▸ **TO DO**
Using the entries below, transcribe exactly the line containing "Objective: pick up" and each line that follows it to the end.

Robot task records
------------------------------------------------
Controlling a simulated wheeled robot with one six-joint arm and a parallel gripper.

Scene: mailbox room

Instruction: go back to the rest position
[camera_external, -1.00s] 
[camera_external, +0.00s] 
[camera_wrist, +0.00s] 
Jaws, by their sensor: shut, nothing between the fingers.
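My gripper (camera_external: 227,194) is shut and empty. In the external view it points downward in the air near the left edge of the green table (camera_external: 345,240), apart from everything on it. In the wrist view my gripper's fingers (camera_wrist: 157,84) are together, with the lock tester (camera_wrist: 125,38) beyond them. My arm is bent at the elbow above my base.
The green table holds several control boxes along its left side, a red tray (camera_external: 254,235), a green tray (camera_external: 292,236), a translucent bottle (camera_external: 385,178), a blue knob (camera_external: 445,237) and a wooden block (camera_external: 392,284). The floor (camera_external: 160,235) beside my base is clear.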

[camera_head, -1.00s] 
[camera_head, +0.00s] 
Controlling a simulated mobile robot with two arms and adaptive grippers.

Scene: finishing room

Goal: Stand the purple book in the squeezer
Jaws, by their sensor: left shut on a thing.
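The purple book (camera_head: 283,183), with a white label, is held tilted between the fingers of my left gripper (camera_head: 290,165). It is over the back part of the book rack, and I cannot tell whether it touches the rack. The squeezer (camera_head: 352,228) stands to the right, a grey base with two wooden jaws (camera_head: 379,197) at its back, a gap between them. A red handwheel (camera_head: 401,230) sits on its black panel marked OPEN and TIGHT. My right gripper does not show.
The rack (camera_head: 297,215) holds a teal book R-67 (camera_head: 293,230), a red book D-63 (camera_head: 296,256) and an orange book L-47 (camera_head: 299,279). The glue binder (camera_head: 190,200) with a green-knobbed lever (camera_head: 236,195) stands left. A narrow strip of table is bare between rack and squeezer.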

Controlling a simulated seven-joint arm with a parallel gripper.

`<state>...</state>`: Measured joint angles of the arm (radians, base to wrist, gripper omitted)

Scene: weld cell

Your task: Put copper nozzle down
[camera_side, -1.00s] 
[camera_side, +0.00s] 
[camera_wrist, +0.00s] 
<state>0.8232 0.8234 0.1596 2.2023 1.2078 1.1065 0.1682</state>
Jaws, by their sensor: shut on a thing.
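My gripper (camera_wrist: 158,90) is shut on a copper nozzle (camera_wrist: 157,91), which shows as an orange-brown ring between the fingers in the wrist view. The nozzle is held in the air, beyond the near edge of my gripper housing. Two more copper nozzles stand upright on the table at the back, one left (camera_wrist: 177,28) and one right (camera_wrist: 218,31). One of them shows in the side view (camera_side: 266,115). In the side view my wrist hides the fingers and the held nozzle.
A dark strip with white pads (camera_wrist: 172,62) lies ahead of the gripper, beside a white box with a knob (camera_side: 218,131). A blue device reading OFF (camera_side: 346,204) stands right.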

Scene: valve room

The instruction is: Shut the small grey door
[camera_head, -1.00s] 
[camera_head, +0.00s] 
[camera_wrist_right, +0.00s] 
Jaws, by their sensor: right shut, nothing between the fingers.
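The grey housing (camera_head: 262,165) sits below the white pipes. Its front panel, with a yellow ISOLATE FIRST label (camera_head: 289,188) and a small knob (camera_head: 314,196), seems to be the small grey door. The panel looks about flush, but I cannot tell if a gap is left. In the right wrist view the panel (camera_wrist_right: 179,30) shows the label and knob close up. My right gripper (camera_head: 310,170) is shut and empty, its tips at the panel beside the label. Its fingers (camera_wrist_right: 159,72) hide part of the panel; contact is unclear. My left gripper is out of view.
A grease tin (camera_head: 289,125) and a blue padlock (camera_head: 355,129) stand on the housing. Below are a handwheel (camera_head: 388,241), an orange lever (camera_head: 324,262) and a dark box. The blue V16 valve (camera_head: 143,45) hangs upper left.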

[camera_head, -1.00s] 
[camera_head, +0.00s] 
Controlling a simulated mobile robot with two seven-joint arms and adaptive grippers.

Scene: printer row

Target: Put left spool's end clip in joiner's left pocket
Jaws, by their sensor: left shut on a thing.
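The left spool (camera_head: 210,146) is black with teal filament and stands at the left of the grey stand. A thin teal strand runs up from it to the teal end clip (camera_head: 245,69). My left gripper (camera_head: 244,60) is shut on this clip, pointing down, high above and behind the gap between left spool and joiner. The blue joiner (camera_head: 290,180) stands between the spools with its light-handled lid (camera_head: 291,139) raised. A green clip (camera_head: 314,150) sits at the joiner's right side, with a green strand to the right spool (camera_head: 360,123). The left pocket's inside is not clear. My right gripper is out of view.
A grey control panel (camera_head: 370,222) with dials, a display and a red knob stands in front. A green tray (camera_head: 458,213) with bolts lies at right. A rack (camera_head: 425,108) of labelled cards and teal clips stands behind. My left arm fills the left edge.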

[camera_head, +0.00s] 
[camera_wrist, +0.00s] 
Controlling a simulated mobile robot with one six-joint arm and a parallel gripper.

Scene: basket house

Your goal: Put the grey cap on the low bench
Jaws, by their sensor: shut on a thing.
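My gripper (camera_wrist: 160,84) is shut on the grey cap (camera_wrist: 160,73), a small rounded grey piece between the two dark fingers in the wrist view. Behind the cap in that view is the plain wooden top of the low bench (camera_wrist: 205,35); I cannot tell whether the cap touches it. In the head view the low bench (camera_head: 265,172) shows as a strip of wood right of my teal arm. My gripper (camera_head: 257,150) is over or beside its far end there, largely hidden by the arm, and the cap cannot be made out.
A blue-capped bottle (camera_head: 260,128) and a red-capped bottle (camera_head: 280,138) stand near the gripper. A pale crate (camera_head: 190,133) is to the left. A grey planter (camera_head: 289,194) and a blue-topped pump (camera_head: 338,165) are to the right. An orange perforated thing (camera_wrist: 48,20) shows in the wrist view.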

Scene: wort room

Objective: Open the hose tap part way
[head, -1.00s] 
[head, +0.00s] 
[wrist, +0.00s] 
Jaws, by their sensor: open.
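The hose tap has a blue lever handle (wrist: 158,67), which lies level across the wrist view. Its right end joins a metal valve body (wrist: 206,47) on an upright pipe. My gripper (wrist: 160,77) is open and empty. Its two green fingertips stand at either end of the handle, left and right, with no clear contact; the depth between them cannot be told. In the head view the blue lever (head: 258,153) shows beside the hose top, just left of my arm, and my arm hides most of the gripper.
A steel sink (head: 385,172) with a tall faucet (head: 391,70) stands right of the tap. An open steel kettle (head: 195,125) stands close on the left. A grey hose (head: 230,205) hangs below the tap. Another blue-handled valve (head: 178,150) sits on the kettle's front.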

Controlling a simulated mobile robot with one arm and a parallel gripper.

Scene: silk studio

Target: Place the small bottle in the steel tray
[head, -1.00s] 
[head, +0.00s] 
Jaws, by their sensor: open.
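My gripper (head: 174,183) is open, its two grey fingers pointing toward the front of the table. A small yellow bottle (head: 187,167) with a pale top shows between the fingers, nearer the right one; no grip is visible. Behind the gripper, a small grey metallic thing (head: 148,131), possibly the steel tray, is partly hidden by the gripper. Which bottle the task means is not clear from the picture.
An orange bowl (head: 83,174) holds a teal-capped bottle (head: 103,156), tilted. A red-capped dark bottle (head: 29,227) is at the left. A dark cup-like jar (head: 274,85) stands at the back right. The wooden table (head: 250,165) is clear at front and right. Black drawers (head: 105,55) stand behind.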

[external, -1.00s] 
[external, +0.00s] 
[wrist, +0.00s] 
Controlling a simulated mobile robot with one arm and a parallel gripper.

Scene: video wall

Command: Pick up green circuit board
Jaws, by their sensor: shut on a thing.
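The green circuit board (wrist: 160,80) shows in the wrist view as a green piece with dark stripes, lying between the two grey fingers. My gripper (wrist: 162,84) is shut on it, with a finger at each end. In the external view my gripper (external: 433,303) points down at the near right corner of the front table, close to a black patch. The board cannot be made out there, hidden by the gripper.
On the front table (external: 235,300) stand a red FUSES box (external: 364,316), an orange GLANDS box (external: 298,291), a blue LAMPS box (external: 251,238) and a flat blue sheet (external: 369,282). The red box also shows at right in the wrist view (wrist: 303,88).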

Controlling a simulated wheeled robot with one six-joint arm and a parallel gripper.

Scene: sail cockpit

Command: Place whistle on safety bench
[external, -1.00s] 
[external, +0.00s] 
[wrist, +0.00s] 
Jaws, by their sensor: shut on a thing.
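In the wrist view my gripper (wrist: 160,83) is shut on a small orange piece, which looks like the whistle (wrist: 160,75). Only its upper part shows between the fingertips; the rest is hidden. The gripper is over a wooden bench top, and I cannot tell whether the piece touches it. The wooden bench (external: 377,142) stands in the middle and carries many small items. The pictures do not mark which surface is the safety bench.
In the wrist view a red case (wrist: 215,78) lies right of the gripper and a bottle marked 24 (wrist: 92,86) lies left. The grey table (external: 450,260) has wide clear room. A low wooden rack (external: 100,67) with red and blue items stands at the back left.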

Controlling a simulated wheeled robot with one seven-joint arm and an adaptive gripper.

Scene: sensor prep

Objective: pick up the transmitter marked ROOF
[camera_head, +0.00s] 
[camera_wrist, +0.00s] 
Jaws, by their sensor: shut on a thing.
------------------------------------------------
▸ **EXERCISE ANSWER**
Objective: pick up the transmitter marked ROOF
[camera_head, +0.00s] 
[camera_wrist, +0.00s] 
Jaws, by their sensor: shut on a thing.

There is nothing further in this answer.